Parution le 4 avril 2024

D 4 avril 2024     A par Albert Gauvin - C 1 messages Version imprimable de cet article Version imprimable    ................... PARTAGER . facebook


Dans un entretien du mois de janvier, Yannick Haenel déclarait :

« Les revues me passionnent car elles échappent au formatage et relèvent de l’enthousiasme, c’est-à-dire de la passion gratuite. Faire une revue, c’est se dévouer au feu de la littérature, c’est-à-dire au désir qu’on a d’elle. C’est un engagement passionnel. C’est là que ça a toujours eu lieu, de l’Athenaeum (Novalis, les frères Schlegel) à Tel Quel (Sollers, Kristeva, Pleynet) en passant par Documents (Bataille, Leiris), l’Internationale situationniste ou La Revue de littérature générale (Alféri, Cadiot) ou Tiqqun (le Comité Invisible).
Pour moi, la littérature ne se limite pas au roman, elle est une forme de pensée qui s’ouvre à toutes les sphères du langage ; en ce sens, elle est vivante et collective. Les écritures se parlent, elles dialoguent.
J’ai effectivement fondé la revue Ligne de risque avec François Meyronnis en 1996 : nous avons tenté d’établir un pont entre littérature et pensée, en mettant l’accent sur la philosophie et l’histoire des religions, qui nous semblaient travailler de l’intérieur toute littérature.

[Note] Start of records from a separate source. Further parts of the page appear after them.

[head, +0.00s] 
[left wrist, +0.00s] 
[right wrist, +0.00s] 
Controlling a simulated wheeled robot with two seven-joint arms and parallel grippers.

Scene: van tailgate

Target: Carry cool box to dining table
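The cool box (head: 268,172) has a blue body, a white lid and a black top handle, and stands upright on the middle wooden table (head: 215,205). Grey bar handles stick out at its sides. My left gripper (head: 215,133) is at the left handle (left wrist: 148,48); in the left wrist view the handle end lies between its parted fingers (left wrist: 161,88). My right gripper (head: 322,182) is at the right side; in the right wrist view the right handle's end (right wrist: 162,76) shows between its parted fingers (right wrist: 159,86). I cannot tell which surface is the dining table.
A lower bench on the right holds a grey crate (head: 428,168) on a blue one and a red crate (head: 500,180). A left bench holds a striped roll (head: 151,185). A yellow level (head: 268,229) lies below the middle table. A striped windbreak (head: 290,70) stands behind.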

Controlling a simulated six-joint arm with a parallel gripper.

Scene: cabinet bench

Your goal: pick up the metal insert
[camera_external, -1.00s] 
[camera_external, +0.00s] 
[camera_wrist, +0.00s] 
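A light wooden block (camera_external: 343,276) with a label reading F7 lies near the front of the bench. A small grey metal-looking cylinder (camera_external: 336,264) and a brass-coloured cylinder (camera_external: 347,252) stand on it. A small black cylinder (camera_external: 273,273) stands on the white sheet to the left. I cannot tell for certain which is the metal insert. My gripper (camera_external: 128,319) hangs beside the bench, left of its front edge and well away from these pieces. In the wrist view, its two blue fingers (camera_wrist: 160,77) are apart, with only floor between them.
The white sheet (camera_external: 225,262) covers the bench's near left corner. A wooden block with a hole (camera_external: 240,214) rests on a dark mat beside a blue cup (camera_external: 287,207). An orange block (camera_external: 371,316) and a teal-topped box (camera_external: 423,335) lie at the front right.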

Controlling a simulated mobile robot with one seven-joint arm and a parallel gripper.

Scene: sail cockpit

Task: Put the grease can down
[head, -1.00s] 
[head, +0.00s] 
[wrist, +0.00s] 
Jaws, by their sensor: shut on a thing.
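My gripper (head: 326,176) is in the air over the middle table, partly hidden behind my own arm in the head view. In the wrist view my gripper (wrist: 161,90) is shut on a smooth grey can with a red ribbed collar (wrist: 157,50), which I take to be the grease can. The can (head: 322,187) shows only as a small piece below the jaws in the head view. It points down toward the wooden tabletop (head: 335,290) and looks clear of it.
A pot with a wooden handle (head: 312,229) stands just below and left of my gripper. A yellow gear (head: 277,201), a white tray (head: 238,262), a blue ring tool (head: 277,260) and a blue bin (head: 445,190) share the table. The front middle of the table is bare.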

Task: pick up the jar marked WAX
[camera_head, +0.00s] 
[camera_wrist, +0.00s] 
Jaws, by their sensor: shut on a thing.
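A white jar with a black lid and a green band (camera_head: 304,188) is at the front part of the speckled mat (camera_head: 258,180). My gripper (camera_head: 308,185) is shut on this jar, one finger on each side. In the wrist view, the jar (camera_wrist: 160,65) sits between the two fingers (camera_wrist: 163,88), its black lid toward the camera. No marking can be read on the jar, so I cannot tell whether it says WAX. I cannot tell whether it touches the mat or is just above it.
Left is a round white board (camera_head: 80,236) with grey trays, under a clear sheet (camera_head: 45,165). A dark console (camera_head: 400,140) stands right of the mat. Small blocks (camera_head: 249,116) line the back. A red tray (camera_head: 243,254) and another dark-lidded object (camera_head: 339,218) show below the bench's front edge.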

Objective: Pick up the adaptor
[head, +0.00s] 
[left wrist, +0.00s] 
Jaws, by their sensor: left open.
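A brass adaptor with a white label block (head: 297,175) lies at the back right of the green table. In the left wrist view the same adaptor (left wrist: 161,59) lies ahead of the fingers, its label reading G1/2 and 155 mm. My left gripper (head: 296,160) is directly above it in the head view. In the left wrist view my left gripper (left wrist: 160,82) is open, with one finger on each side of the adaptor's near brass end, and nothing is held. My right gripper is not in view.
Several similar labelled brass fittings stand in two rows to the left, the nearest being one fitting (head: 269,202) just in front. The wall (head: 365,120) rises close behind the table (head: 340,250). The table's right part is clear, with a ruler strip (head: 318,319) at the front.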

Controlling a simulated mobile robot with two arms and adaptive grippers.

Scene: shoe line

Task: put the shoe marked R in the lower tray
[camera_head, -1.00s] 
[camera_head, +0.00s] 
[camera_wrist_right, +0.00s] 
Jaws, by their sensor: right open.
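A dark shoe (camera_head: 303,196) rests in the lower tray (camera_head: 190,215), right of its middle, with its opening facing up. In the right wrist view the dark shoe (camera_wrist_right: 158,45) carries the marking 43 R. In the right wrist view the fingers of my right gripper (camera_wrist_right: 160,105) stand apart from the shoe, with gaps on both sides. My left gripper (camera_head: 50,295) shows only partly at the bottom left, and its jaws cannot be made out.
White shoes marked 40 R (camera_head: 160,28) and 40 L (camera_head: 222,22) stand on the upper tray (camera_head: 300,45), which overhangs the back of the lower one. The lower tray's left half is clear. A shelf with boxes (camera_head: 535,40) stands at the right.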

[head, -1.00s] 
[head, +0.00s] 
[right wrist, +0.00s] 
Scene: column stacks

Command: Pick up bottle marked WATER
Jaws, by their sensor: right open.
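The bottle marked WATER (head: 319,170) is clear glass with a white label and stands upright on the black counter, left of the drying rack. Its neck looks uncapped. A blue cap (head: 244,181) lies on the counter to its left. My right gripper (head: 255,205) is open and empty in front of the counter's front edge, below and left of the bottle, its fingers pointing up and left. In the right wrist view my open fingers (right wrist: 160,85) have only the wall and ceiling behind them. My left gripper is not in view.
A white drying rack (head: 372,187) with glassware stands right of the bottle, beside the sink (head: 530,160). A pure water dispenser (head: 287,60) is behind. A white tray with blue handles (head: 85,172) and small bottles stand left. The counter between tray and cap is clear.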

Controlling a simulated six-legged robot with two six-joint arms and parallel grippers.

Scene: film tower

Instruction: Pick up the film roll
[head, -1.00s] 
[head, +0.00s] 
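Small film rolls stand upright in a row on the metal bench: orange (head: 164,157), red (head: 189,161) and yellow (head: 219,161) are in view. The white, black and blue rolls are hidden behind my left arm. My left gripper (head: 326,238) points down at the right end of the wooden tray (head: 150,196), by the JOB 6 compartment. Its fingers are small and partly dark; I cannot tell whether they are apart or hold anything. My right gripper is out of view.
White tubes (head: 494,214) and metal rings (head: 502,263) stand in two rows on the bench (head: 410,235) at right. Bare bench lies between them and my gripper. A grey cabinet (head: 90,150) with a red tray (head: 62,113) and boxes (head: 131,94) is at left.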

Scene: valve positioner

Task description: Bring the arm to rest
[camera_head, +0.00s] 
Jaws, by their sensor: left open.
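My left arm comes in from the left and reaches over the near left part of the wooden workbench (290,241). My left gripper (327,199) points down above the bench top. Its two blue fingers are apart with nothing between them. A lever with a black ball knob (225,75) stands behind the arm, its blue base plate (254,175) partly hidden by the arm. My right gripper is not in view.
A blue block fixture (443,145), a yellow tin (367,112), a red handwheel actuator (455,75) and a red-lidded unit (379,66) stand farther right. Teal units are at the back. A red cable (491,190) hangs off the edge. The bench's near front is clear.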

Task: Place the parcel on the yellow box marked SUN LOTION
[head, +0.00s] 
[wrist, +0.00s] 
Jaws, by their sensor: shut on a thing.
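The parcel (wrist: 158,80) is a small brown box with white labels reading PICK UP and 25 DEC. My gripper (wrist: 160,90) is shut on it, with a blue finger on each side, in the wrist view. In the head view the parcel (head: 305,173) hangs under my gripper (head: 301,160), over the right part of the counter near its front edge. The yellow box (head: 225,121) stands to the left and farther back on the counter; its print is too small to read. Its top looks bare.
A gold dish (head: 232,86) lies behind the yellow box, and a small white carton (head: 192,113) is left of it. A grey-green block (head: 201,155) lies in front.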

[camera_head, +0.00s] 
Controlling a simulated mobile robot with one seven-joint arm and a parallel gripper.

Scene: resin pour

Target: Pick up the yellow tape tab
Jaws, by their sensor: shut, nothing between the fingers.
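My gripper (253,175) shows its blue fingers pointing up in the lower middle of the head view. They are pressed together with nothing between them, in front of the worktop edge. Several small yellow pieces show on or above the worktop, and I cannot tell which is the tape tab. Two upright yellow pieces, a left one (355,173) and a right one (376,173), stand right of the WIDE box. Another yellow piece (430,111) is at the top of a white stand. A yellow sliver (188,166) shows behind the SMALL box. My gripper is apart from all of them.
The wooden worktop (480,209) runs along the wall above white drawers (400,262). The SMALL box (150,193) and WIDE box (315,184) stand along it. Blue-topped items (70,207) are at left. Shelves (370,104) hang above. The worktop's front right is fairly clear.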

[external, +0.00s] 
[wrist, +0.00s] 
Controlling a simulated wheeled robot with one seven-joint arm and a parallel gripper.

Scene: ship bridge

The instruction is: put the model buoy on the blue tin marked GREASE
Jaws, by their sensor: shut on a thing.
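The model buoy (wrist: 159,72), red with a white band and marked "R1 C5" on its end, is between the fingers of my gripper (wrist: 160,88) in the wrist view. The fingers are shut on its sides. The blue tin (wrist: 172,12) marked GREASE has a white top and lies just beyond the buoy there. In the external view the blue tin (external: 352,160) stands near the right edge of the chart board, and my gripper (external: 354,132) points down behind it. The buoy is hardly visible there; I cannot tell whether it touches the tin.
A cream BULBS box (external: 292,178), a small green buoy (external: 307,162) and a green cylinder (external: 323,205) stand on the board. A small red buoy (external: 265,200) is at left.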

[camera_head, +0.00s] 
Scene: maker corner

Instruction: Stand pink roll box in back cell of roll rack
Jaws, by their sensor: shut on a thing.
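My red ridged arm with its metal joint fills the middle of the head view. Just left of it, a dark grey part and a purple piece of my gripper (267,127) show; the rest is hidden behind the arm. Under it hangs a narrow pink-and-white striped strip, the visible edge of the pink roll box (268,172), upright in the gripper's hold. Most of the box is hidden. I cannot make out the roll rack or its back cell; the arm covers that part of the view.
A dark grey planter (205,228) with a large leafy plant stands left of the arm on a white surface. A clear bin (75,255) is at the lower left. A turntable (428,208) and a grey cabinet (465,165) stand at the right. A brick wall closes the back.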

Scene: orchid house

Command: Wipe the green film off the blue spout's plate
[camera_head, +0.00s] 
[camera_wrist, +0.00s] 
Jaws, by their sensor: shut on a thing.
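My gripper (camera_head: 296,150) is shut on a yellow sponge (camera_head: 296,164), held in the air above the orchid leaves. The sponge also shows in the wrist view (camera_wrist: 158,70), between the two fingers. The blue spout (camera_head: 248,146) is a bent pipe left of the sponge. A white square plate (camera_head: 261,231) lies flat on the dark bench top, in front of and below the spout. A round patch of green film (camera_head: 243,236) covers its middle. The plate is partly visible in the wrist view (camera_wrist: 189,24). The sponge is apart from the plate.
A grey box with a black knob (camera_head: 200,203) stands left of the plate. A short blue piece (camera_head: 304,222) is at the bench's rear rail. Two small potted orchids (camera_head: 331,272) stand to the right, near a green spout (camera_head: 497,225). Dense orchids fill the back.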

Michel Foucault disait que la littérature est la « grande étrangère  » au sens où, selon lui, elle « manque à toute insertion ». Je pense comme lui : en elle, l’inassimilable, l’irréductible et l’impossible se donnent à entendre, pour peu qu’elle s’ouvre à ce qu’il en est de la pensée.
Petite précision : je ne fais plus partie de Ligne de risque ; François Meyronnis continue la revue de son côté. Je fonde quant à moi, aux éditions Gallimard, une nouvelle revue, intitulée Aventures, qui prend la place de L’Infini dont la publication a trouvé son terme à la mort de Philippe Sollers. Aventures paraîtra deux fois par an, le premier numéro est pour début avril ; et vous verrez que pensée et poésie s’y affirment avec effervescence. » (Les champs libres)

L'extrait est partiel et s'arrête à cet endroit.